Leadership is one of the most important components of any activity, as it can ensure success in achieving the goals set by the team. Followership and servant leadership are two varieties of this phenomenon within the army profession. the distinction between these two leadership styles can provide valuable insight into how people are managed in highly serious conditions of the military sphere. Therefore, this essay aims to highlight the similarities and differences between followership and servant leadership.
Further, followership and servant leadership are two types of team management that differ due to the degree of responsibility and requirements assigned. Hence, the followership leader has more relaxed and simple duties than the servant, who is seriously responsible for performing more complex tasks. Followership, in turn, is based on the ability to follow instructions and serve (Davis, 2017). Research stated that “subordinates must try to prevent their leaders from making wrong or unethical decisions that will cause them to fail” (Miller, 2020, p. 81). It is in these foundations that the two types of leadership under study find their differences.

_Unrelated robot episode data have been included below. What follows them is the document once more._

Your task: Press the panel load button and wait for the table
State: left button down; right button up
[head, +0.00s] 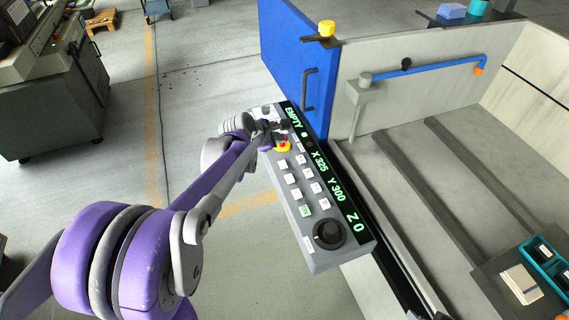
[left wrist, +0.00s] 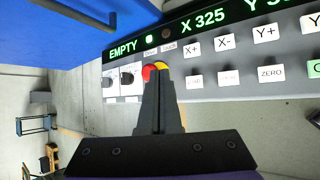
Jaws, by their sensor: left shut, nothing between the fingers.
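The grey control panel (head: 352,250) hangs beside the machine; its green display reads EMPTY, X 325, Y 300, Z 0. It fills the top of the left wrist view (left wrist: 240,88). It carries white keys, a green key (head: 305,210), a black dial (head: 328,234) and a red and yellow button (head: 283,146). My left gripper (left wrist: 158,84) is shut and empty, its tips at the panel's upper end. In the left wrist view the tips overlap the lower edge of the red and yellow button (left wrist: 150,72); I cannot tell whether they touch. My right gripper is out of view.
A blue door (head: 290,50) with a handle stands behind the panel. The machine's grey bed with dark slots (head: 440,160) lies right, with a blue pipe (head: 430,68) above it. A teal tray (head: 545,270) is at lower right.

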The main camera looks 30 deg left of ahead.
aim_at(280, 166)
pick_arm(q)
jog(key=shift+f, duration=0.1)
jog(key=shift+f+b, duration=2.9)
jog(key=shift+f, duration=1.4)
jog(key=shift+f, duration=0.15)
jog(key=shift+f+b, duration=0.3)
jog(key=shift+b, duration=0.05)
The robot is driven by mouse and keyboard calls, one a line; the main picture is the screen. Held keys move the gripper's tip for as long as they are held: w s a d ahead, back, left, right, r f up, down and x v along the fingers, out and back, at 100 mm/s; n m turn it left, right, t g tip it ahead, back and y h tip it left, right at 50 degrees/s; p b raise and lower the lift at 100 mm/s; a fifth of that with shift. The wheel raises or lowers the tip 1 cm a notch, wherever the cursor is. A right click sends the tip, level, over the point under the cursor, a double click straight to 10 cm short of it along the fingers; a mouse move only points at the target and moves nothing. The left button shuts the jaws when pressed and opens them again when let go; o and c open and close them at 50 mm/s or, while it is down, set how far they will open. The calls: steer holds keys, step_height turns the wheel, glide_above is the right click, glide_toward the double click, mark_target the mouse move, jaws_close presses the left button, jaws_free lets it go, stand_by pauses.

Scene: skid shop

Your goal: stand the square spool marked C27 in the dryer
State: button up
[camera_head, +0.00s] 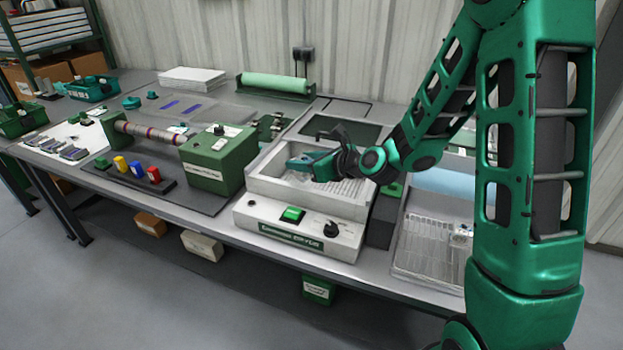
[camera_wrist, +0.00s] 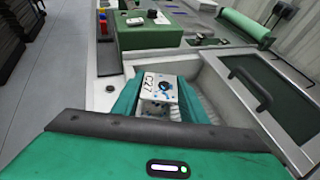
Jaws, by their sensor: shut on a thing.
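The square spool marked C27 (camera_wrist: 158,88) is pale with a blue centre on its top face, and its label reads C27 in the wrist view. My gripper (camera_wrist: 160,105) is shut on it, with a green finger on either side. In the head view my gripper (camera_head: 312,165) is over the open well of the dryer (camera_head: 300,232), a light grey box with a green button and a dark knob on its front. The spool is mostly hidden by the gripper there. I cannot tell whether the spool touches the dryer floor. The dryer lid (camera_wrist: 270,90) stands open, dark green with a handle.
A green machine (camera_head: 212,160) stands left of the dryer, with a striped roller beside it. A wire rack (camera_head: 432,250) in a tray lies to the right. Red, blue and yellow pieces (camera_head: 137,168) stand on a dark mat at the left.

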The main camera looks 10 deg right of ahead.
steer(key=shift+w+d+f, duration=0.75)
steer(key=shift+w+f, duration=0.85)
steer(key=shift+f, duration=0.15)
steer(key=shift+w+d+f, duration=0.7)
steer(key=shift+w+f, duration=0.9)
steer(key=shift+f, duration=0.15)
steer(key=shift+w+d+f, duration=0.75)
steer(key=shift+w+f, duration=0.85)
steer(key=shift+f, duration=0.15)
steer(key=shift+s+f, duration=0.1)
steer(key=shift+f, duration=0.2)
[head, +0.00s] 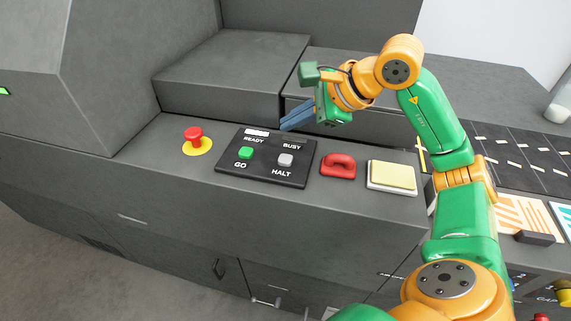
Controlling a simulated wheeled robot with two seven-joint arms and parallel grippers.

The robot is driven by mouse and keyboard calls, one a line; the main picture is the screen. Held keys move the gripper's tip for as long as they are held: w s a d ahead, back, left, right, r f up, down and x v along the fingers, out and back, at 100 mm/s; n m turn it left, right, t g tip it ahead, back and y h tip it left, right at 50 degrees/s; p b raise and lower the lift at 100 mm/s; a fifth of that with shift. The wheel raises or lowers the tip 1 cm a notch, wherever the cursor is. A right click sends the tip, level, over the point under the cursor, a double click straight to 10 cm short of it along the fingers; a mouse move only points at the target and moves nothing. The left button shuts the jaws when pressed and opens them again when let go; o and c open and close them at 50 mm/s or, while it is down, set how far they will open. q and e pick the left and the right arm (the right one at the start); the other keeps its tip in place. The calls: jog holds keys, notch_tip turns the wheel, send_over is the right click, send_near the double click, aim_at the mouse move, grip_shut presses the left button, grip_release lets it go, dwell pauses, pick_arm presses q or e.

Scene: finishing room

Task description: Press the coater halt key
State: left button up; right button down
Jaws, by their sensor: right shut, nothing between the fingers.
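My left gripper is not in the head view.
A red mushroom button (193,137) on a yellow disc stands left of the panel. A red handle-like piece (338,166) and a yellow pad (393,175) are to its right. Grey raised housings (232,72) rise behind. The counter's front strip is clear.

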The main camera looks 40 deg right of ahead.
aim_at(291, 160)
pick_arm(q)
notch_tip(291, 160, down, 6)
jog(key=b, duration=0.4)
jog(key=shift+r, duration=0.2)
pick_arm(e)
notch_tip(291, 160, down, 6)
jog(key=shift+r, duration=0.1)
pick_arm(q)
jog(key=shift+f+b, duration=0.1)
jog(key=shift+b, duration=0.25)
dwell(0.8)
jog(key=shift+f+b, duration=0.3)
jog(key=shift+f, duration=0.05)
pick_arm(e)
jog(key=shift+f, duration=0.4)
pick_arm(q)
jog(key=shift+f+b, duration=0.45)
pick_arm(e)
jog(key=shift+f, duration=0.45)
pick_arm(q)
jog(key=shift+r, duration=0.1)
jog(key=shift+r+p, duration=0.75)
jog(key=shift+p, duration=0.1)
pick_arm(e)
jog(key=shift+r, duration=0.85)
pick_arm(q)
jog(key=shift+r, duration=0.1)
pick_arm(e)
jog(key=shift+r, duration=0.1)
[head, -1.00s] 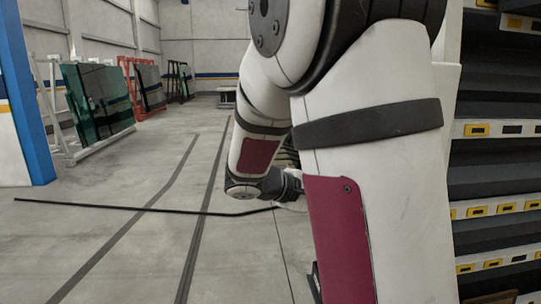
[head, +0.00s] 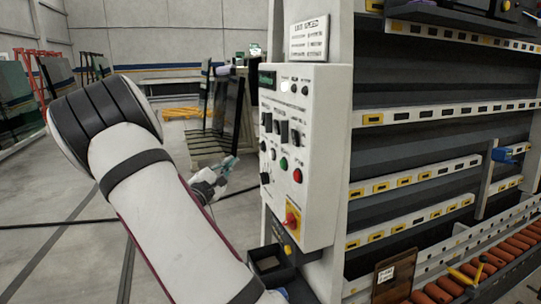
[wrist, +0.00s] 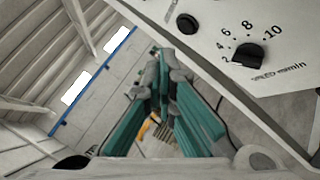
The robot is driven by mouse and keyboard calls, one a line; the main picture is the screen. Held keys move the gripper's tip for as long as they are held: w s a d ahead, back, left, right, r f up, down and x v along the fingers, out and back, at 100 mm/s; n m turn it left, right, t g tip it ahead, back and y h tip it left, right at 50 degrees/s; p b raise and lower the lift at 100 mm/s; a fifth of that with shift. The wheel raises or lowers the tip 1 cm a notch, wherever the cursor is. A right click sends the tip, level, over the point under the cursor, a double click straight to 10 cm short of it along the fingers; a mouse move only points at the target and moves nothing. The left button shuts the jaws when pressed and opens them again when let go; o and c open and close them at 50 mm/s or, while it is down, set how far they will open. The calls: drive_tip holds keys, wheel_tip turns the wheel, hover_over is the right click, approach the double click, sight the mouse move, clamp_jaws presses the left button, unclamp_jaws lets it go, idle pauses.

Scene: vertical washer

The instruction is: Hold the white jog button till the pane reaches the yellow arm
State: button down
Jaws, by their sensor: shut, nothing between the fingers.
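The white control box (head: 315,160) carries dark switches, a green button (head: 283,163) and a red button (head: 297,175). I cannot make out the white jog button for certain at this size. My gripper (head: 232,162) is shut and empty, left of the box and apart from it. In the wrist view its teal fingers (wrist: 158,62) come together below the panel, beside a black speed dial (wrist: 249,54) and a dark round button (wrist: 187,23). A yellow arm (head: 462,279) stands at the orange rollers, lower right. I cannot identify the pane in the washer.
Orange rollers (head: 515,248) run along the foot of the dark washer frame. A red knob on a yellow plate (head: 292,220) juts from the box's lower front. A black open bin (head: 268,264) sits below. Dark glass stands on a rack (head: 232,108) behind my gripper.

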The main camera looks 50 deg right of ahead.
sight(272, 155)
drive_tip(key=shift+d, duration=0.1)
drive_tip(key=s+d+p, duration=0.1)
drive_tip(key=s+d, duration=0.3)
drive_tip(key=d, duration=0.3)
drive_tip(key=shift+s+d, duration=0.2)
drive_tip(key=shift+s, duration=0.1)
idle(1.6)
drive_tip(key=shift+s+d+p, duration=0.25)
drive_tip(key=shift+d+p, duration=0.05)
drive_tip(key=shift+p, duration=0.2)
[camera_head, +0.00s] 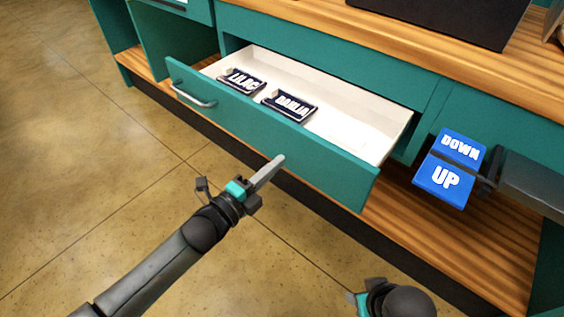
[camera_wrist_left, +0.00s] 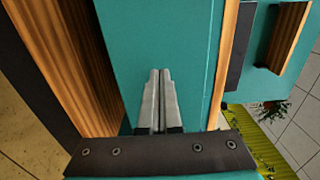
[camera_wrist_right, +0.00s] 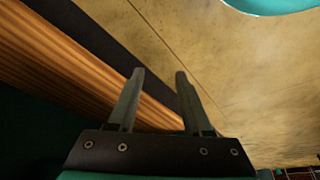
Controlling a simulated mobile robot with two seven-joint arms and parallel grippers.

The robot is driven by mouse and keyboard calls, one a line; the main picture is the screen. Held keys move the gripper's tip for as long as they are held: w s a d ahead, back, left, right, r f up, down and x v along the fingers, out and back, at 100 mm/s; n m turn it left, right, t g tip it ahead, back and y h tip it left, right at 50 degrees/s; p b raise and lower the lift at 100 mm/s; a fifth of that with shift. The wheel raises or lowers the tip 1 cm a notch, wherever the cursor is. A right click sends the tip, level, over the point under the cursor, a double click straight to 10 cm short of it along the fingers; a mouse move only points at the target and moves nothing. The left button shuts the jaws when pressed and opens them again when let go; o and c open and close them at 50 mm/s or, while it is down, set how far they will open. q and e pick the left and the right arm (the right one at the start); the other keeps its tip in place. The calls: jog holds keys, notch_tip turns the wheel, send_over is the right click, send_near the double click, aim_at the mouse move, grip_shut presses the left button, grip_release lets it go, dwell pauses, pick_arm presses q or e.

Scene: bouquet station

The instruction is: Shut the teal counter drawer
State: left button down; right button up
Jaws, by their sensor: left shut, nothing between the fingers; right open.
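The teal counter drawer (camera_head: 265,139) is pulled out of the counter, with its white inside in view and a grey bar handle (camera_head: 192,95) on the left part of its front. My left gripper (camera_head: 279,161) is shut and empty, in front of the drawer front, right of the handle. In the left wrist view its fingers (camera_wrist_left: 158,75) point at a teal panel; I cannot tell whether they touch it. My right gripper's fingers (camera_wrist_right: 157,75) are open and empty, over the floor and wooden shelf edge.
A blue DOWN/UP sign (camera_head: 447,170) sits right of the drawer, above a wooden lower shelf (camera_head: 440,240). The wooden countertop (camera_head: 400,50) holds a dark box (camera_head: 440,15). The floor (camera_head: 100,170) left of the counter is clear.

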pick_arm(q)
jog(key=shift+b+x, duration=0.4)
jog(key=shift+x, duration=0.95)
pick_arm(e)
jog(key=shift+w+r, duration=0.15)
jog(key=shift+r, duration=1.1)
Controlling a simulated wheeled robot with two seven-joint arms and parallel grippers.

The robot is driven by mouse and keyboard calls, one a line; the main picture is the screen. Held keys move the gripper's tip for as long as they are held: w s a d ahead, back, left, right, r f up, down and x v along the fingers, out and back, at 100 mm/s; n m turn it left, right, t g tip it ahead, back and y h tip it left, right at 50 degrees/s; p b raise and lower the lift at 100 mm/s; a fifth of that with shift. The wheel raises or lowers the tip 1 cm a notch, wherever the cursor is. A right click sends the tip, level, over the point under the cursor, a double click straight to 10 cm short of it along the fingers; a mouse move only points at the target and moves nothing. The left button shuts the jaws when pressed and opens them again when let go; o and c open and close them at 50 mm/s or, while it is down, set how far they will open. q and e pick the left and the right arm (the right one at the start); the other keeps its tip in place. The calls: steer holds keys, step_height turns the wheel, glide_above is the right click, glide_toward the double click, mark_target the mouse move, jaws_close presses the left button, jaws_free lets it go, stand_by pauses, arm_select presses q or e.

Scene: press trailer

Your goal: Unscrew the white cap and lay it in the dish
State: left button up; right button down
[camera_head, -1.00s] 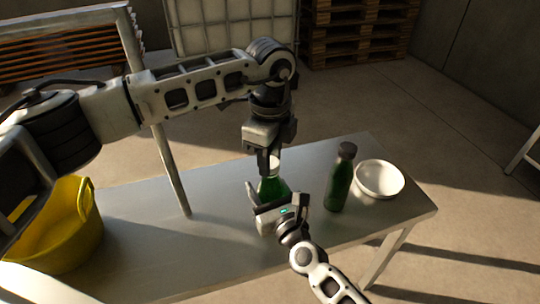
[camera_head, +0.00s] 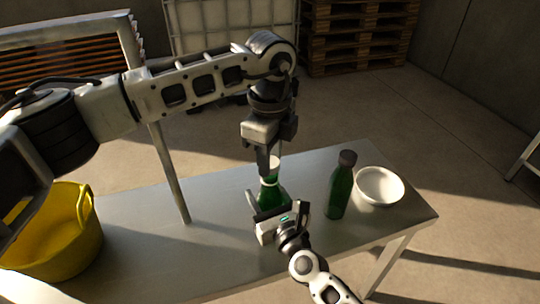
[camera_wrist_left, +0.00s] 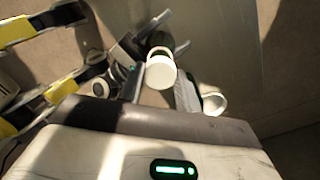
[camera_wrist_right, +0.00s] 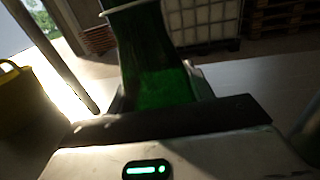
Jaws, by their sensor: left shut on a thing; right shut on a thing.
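A green bottle (camera_head: 271,193) stands on the table at the middle of the head view. My right gripper (camera_head: 266,212) is shut around its body; the bottle also fills the upper middle of the right wrist view (camera_wrist_right: 155,70). The white cap (camera_wrist_left: 160,72) shows in the left wrist view, between the fingers of my left gripper (camera_head: 269,160), which is shut on it above the bottle. The fingers hide much of the cap in the head view, and I cannot tell whether it still touches the neck. The white dish (camera_head: 380,184) is empty, at the table's right end.
A second green bottle (camera_head: 340,190) with a dark cap stands upright between the held bottle and the dish. A yellow tub (camera_head: 55,240) is at the left.

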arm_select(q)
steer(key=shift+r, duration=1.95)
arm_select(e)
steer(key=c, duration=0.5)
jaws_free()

The main feature inherent in followership and servant leadership is the high importance of certain values. In the military profession, commitment, respect, trust, and flexibility can be attributed to them. This is since both the leader and his followers must have all these qualities. Compliance with these postulates will help most effectively and successfully achieve any set tasks in military activities and unite the team. Moreover, it is worth noting such enthusiasm and the value of communication and positive interpersonal relationships. This is supported by the fact that interpersonal relationships are important in the army, which strengthen the team.
Davis, C. J. (2017). Servant leadership and followership: Examining the impact on workplace behavior. Springer.
Miller, D. (2020). The importance of teaching followership in professional military education. Journal of Military Learning.